At the 17 September meeting, the local area councilors agreed to recommend the closure of the laneway, which will go before the full council for a decision at an upcoming monthly meeting.
“Closure of laneways in the city are only considered as a last resort,” says a council spokesperson.
Dublin City Council has recently moved to close routes at Swan Alley, Harbour Court, Hardwicke Street, Ormond Place, and St Catherine’s Lane.
Reddy, the People Before Profit Councillor, says the council needs to do more to explore other options before closing off access routes.

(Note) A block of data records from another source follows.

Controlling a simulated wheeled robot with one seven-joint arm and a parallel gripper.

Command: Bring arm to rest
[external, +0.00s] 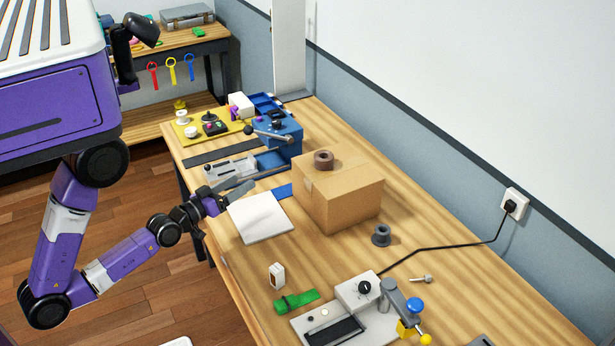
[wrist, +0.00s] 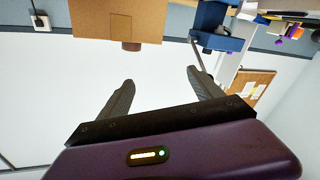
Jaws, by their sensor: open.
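My purple arm reaches from the left to the front edge of the workbench (external: 440,265) in the external view. My gripper (external: 229,191) is above the bench edge, near a white pad (external: 261,218) and a grey-and-white tool. In the wrist view my gripper (wrist: 158,82) shows two dark fingers spread apart with nothing between them. The wrist picture appears upside down, with a cardboard box (wrist: 116,20) at its top.
A cardboard box (external: 338,190) with a brown tape roll (external: 323,159) on top stands behind the pad. A blue vise-like device (external: 277,135) stands farther back.

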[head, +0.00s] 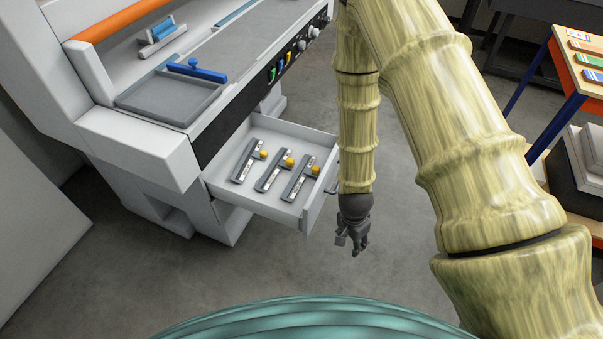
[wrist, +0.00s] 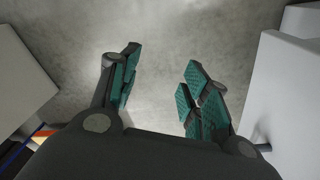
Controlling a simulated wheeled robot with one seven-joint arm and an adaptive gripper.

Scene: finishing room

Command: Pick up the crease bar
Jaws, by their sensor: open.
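Three grey metal bars, each with a yellow knob, lie side by side in an open white drawer (head: 222,189): a left bar (head: 243,166), a middle bar (head: 268,178) and a right bar (head: 293,186). They look like crease bars; I cannot tell which one the task means. My gripper (head: 350,243) hangs pointing down, just right of the drawer's front corner and apart from it. In the wrist view my gripper (wrist: 162,62) is open, its green-padded fingers spread with only bare floor between them. No bar shows in the wrist view.
The white machine (head: 140,145) stands above the drawer, with a grey tray (head: 170,98) and a blue handle (head: 198,71) on top. A table (head: 570,72) with coloured items stands at the right, near a grey-white box (head: 575,165). The floor (head: 250,255) before the drawer is clear.

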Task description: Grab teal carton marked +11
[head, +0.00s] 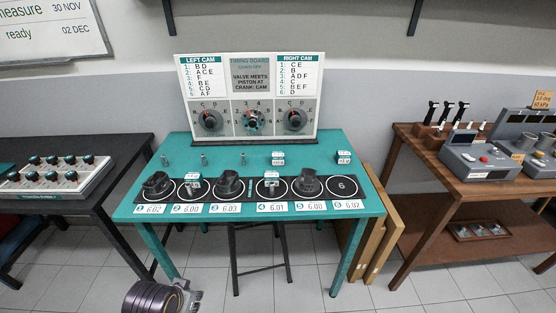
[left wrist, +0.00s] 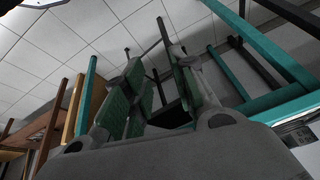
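Two small teal-and-white cartons stand toward the back right of the teal table: one carton (head: 278,157) near the middle and another carton (head: 344,157) near the right edge. Their marks are too small to read, so I cannot tell which is +11. My left gripper (left wrist: 158,92) shows in the left wrist view with its green-padded fingers apart and nothing between them. It is low, with table legs and floor tiles around the view. In the head view, my left arm shows at the bottom, below the table's front edge. My right gripper is in neither view.
The teal table (head: 215,147) holds a timing board (head: 247,97), several small metal pins, and a black strip (head: 332,187) of numbered rings with dark parts. A wooden bench (head: 419,150) stands right; a dark bench with a knobbed panel (head: 62,176) stands left.

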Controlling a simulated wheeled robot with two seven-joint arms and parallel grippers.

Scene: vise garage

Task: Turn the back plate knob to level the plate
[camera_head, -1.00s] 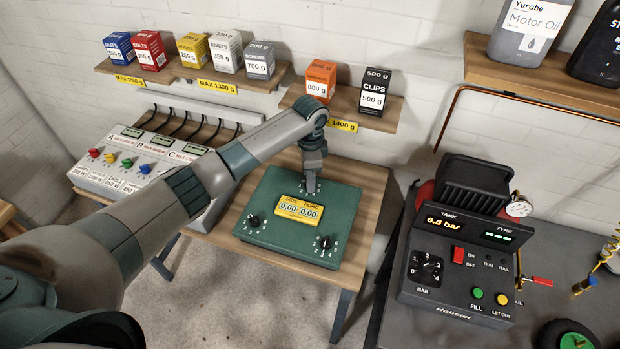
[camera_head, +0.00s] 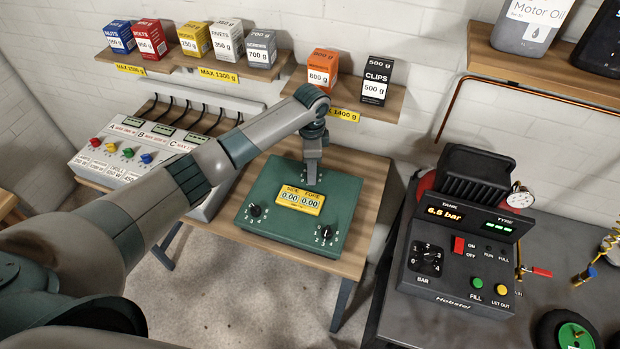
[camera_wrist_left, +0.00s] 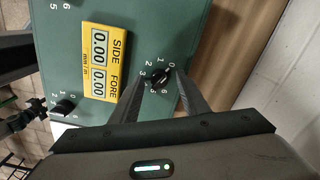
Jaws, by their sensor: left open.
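The green plate (camera_head: 275,228) lies on the wooden table and carries a yellow display (camera_head: 300,199) reading 0.00 for SIDE and FORE. The back knob (camera_wrist_left: 161,77) is black, with a numbered scale around it; in the head view my gripper hides it. My left gripper (camera_head: 311,182) points down at the plate's back edge. In the left wrist view its fingers (camera_wrist_left: 161,92) are open, one on each side of the back knob; contact cannot be told. A left front knob (camera_head: 255,211) and a right front knob (camera_head: 327,231) also stand on the plate. My right gripper is not in view.
A shelf (camera_head: 345,94) with two boxes hangs behind my left forearm. A control box with coloured knobs (camera_head: 130,150) stands left of the plate. A black compressor unit (camera_head: 465,250) stands to the right. Bare wood (camera_head: 365,190) shows right of the plate.

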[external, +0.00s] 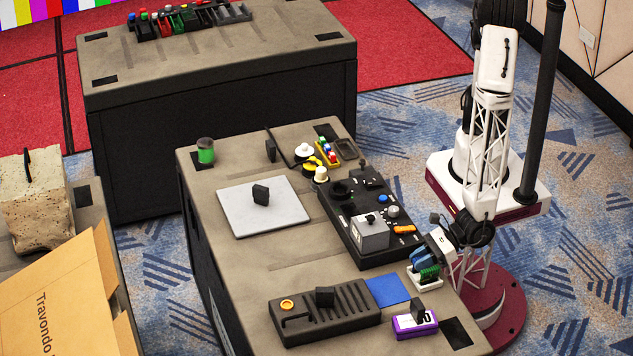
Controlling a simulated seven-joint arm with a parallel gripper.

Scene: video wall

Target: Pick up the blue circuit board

“Constantly we hear permeability of the city being talked about, the importance of having these connections between neighbourhoods, it’s on our own strategy for the development of the city,” he says. “It’s in total contravention to that that you close something off.”
The council spokesperson says the council explored all the options before deciding to close the lane.
“CCTV / Improved lighting / increased community policing / community engagement and development and alternative routes were all considered to address anti-social behaviour,” says the council spokesperson by email.
Reddy says he asked about CCTV and council officials said it wouldn’t be possible because of privacy issues, he said.
CCTV is great in theory, says Callaghan, the Social Democrats councillor, but in reality, it is costly to maintain and rarely watched. If it is managed by the council, the Gardaí have to go through an onerous bureaucratic process to access it, she says.
Anti-social behaviour is a policing issue, says Connolly, the Fianna Fáil councillor, but Gardaí can’t be at that laneway all the time and installing CCTV is complex and expensive.
“If you were designing a space tomorrow morning you wouldn’t design them this way,” he says “It is so secluded.”
Says Callaghan: “These laneways were built at a different time when we didn’t have the same challenges we have today.”
Reddy says he will vote against the closure at the upcoming council meeting. “There are much better ways to deal with anti-social behaviour, if it is there, than by closing places off,” he says. “It just displaces the problem elsewhere.”